Un édit fiscal de 1628 imagina, sans succès d’ailleurs, d’ériger en offices héréditaires la profession des hôteliers ; cela n’eût pas égalisé leurs talens ni leur humeur dont les jugemens contradictoires des voyageurs nous attestent l’extrême variété. « Avec quelle joie le soir, quand vient la fin de l’étape, dit un bourgeois du temps de Richelieu, n’aperçoit-on point l’hôtellerie et comme on admire la prudence et humanité de celui qui, premier, inventa de bâtir semblables lieux sur les grands chemins où un homme harassé, et mouillé, quoique étranger et inconnu, est aussi bien traité qu’en sa maison. » Il n’était pas toujours aussi bien traité, lorsque « la belle hôtesse a pratique avec des garnemens qui, la nuit, dévalisent les voyageurs. »

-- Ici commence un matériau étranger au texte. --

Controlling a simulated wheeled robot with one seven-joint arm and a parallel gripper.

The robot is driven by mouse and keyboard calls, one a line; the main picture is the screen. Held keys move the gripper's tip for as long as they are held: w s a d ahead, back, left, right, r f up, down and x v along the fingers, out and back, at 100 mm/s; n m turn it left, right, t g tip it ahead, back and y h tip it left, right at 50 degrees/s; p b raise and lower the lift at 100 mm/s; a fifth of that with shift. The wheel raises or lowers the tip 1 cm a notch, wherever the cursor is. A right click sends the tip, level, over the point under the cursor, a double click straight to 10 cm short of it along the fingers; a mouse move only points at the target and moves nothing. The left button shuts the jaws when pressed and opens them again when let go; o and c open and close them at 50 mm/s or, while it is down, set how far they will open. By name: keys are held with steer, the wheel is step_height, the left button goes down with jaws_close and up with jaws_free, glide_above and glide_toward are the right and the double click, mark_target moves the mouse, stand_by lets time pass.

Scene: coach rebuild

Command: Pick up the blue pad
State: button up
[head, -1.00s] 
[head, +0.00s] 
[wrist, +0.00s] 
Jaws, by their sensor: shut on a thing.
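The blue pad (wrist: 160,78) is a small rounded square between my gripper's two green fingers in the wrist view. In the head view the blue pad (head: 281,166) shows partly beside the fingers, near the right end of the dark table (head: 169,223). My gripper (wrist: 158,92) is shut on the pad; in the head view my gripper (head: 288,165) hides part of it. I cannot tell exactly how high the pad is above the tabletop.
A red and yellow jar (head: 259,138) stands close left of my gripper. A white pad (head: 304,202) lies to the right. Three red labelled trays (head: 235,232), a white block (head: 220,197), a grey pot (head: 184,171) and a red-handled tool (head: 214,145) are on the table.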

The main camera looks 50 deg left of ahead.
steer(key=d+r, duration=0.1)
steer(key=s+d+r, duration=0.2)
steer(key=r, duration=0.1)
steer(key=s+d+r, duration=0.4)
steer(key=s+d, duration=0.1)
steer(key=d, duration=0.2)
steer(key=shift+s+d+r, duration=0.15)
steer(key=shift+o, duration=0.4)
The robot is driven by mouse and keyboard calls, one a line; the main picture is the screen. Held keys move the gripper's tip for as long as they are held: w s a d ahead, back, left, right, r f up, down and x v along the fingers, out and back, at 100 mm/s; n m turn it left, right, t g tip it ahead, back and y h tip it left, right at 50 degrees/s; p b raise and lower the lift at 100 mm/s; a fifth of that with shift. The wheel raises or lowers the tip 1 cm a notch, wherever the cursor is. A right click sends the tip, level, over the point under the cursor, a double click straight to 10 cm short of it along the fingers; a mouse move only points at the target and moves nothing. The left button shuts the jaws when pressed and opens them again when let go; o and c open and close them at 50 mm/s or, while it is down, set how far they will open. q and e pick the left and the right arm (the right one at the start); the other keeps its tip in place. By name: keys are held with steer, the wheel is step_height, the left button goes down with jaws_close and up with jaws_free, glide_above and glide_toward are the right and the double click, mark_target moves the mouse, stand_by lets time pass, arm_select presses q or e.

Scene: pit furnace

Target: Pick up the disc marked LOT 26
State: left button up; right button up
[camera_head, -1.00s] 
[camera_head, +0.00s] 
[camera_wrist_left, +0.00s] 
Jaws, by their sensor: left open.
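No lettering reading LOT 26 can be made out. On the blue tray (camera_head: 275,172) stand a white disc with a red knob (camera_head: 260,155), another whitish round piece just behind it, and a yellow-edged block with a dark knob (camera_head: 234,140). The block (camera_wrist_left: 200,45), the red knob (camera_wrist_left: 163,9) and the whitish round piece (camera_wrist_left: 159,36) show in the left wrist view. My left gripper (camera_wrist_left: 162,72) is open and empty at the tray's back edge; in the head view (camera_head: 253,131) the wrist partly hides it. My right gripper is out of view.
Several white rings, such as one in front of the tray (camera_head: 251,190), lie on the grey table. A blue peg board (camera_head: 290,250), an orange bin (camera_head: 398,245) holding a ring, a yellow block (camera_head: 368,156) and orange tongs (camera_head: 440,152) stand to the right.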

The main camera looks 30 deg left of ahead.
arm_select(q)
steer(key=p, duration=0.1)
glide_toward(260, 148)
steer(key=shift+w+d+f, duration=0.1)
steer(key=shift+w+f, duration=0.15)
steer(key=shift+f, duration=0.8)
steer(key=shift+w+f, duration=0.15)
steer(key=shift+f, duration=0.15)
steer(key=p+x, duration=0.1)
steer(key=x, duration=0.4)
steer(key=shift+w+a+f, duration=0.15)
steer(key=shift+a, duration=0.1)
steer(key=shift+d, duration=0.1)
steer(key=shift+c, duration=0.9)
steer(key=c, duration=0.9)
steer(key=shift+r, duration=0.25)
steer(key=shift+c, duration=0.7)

Les maîtresses d’hôtel, servantes, etc. écrit un Anglais sous Louis XV, « n’accueillent pas les étrangers avec complaisance, ne viennent pas à leur rencontre ; il faut demander plusieurs fois une chambre pour l’obtenir !... » Au contraire, un Italien, la même année (1763), vante la chère que l’on fait dans nos auberges, la promptitude avec laquelle on est servi, les lits excellens, l’air modeste de la personne qui vous sert à table, personne la plus accomplie de la maison, dont le maintien et les manières inspirent le respect au libertin le plus éhonté. Qui voit avec plaisir les valets en Italie avec leur effronterie et leur insolence ? De mon temps, on ne savait en France ce que c’était que surfaire ; c’était véritablement la patrie des étrangers. »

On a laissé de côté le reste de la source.